Evidence like; there are billions of stars in each galaxy and billions of galaxies in the known universe, the recent discovery of planets around other stars, the chemical makeup of the universe, the mere number of possibilities out there.
But the distances in space between stars is humongously vast, it's even vaster from one galaxy to the next. I remember once reading in "Astronomy Magazine", an analogy that boggled my noodle about how enormous the universe is. I think it went something like this.

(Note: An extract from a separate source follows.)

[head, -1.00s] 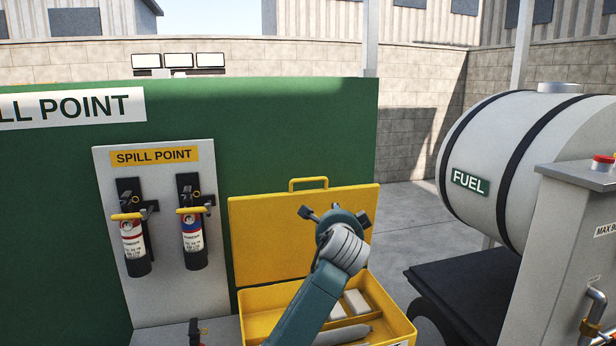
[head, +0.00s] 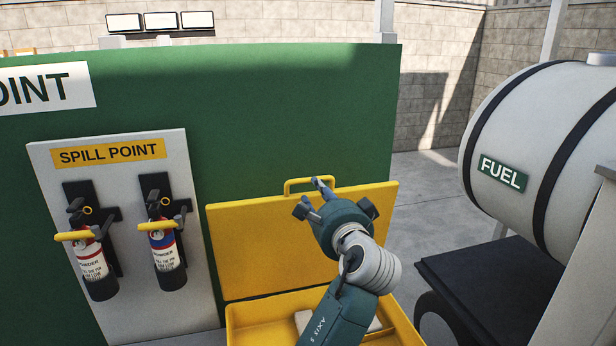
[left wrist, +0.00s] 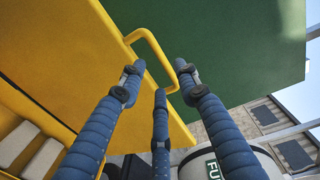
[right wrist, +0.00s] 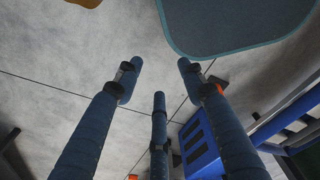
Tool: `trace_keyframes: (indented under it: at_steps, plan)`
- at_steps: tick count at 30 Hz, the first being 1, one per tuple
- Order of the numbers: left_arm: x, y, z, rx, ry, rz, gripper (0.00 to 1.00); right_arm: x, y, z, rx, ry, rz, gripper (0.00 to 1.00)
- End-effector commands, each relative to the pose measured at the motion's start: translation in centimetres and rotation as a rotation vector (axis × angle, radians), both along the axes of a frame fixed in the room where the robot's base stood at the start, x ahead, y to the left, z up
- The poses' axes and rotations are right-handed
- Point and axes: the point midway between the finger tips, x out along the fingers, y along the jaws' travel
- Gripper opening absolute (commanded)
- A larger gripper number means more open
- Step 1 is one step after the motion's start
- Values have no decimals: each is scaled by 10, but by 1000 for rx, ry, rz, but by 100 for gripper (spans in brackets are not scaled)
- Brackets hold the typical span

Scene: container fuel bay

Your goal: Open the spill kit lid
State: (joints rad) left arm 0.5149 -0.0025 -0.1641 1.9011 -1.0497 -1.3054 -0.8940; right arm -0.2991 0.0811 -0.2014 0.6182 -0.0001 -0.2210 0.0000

If you were to throw a man out there randomly somewhere in the universe one million times, he would only land once in a spot where he would see any light at all. Only once, in a million throws! That's a crap load of empty space between objects, but still a motherload of objects like suns and planets... just all incredibly spread out, making the universe a very big place. As Ellie and her dad both said in the movie, "if it is just us... seems like an awful waste of space".

And then I had an "ah ha" moment, an enlightenment, a revelation of enormous portent. I'm certain someone thought of this before me, but I was the first one I heard it from... know what I mean? The fact (I think it's a fact) that we have not yet been contacted by any intelligent life from outer space is the biggest case in favor of the existence of such intelligent life.

Well, at least it's a damn good argument for any highly advanced life form, as in "exponentially more advanced than us earthlings". It seems to me that the really smart fuckers out there must be smart enough to stay the hell away from this planet and it's maniacal human population. If I were them, I would be watching and waiting, watching and waiting.